By then, his spiritual pursuits had led Kingsnorth to environmental activism and an exploration of Buddhism that lasted several years.
“Buddhism teaches you a lot about the self, but I realized uncomfortably … that I wanted to worship—I was looking for God … and you don’t get that in Buddhism,” Kingsnorth said.
After spending a long time visiting various churches, reading about them and praying incessantly for divine guidance about which church was right for him, Kingsnorth’s search led him to the first Eastern Orthodox monastery to open where he lives—in Ireland.
Run by Romanian priests, and with services held in Romanian, English and Irish, worshiping at the monastery proved to be a life-changing experience for Kingsnorth. “I was really quite swept up by the liturgy [even though] I didn’t understand most of the language.”

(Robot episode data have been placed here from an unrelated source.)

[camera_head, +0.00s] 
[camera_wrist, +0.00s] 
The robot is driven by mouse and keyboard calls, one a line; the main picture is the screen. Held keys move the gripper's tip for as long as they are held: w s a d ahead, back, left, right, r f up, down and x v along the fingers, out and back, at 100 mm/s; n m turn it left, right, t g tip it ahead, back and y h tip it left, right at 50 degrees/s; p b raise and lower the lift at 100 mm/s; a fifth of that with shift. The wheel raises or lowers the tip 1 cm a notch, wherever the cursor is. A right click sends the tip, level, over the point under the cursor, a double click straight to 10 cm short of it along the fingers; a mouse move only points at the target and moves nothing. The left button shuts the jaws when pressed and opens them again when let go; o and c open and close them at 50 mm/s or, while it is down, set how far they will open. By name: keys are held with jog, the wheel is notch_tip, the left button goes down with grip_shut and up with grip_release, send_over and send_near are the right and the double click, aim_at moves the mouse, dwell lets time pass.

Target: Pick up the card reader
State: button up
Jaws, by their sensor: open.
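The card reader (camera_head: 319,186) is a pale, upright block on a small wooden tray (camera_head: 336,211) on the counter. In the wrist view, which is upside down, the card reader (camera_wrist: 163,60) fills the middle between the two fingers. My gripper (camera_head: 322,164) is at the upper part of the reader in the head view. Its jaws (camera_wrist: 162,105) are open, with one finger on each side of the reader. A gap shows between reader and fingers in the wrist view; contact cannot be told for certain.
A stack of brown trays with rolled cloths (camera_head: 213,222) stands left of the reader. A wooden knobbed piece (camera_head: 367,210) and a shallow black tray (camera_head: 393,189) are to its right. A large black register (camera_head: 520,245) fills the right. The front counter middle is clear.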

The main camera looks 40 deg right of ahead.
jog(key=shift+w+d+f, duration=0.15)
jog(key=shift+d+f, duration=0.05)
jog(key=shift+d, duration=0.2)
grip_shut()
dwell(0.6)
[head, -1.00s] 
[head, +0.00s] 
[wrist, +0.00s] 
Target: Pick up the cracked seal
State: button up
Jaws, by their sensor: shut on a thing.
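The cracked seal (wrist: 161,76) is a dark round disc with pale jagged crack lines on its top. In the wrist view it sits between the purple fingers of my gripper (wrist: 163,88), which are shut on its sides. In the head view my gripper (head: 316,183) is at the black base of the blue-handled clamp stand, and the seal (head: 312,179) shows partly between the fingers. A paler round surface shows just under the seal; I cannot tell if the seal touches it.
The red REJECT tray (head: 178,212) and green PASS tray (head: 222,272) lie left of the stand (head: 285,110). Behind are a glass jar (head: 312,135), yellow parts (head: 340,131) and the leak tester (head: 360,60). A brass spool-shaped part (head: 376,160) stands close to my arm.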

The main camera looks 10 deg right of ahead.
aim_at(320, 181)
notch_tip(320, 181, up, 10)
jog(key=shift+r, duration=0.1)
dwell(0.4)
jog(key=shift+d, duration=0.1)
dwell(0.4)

“The integration of all the senses is so strong in the Orthodox tradition,” he explained. “It’s not a matter of your intellectual engagement—or not just that. It’s everything—everything happens at once.”
The Eastern Orthodox Church relationship with nature was also a factor. “In Orthodoxy, there’s a real emphasis on the manifestation of God in the natural world,” Kingsnorth pointed out. “I found there was no contradiction between experiencing God in nature, which I thought I had been doing for years, and the teachings of the church, which was a revelation to me.”
Williams, who grew up Anglican and went on to become the Archbishop of Canterbury, encountered Orthodox Christianity in his youth. Because he was already a Christian, his proclivity for orthodoxy didn’t really amount to a conversion, he said.
But in his youth, he was struck by the sheer vitality of the Orthodox church environment, whose clergy impressed upon him the importance of philosophy in religious life.
Asked by the discussion’s moderator what drew him to the Orthodox church, Williams, who has never formally been a part of the Eastern Orthodox Church, replied: “As much as anything, it was the sense of the complete integration of thinking and worshipping. …Worship was a way of thinking, thinking was a way of worship…That deep interaction has been, I think, the thing I have been most grateful for to the Orthodox tradition.